Put simply, people are at the heart of all fiction: how people think and feel and act as individuals, and, more intestestingly, how they interact with one another. When you read a novel, then, you are making a decision to engage with people, to be open to empathising.
The empathy engendered by reading is so powerful. Though we read alone, we are not alone; we become connected to others. James Baldwin wrote:
‘You think your pain and your heartbreak are unprecedented in the history of the world, but then you read. It was books that taught me that the things that tormented me most were the very things that connected me with all the people who were alive, who had ever been alive.’
This connection is a means of understanding others. ‘You can only understand people if you feel them in yourself,’ wrote John Steinbeck. Reading allows us to feel other people in ourselves, so that we may understand them – but also, crucially, so that we may understand ourselves better.

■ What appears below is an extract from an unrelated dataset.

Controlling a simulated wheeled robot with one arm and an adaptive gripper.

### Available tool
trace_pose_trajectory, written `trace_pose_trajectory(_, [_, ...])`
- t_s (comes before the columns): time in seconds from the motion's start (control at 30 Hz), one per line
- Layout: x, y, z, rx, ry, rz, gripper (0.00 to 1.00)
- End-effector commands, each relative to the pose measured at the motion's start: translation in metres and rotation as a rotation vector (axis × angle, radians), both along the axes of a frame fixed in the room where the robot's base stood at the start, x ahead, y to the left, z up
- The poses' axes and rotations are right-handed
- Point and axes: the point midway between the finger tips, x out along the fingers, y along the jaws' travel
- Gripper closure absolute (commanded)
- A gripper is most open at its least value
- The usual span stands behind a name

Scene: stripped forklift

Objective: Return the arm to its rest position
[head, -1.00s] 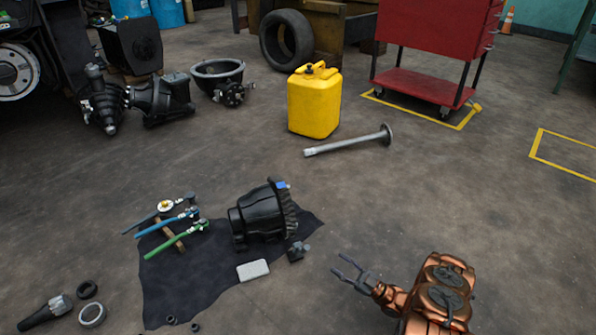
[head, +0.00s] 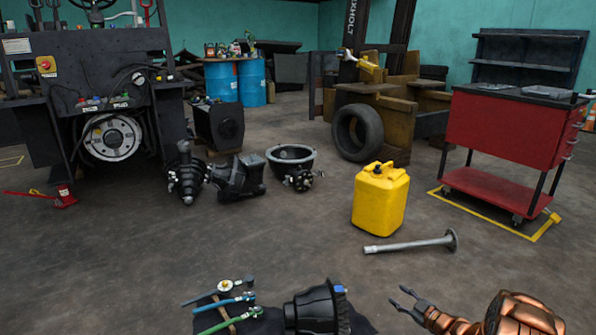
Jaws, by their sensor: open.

Recently, the Guardian ran an article entitled ‘Frequent readers make the best lovers, say dating-app users’. It reported that the dating website eHarmony has found that both women and men are more likely to be approached on the site if they list reading as a hobby on their profile. Why? The Guardian article suggests it comes down to empathy. Readers are widely known to be more empathetic than non-readers, and empathy is, of course, a desirable quality in a partner.
Apparently, women who list The Hunger Games among their favourite books are most popular on eHarmony, while men looking for a date are best listing a Richard Branson book. The Girl With the Dragon Tattoo is popular for both genders. I wonder what this says about empathy. Does business non-fiction count for building empathy? Are women less interested in empathy in a partner than men? Why are the most popular fiction reads both dark, gritty novels full of death and drama?
What kinds of books do you think best build empathy? Do you connect better to characters in certain genres? When you read, do you seek books that will, as Steinbeck put it, enable you to ‘feel other people in yourself’? I would love to hear your thoughts.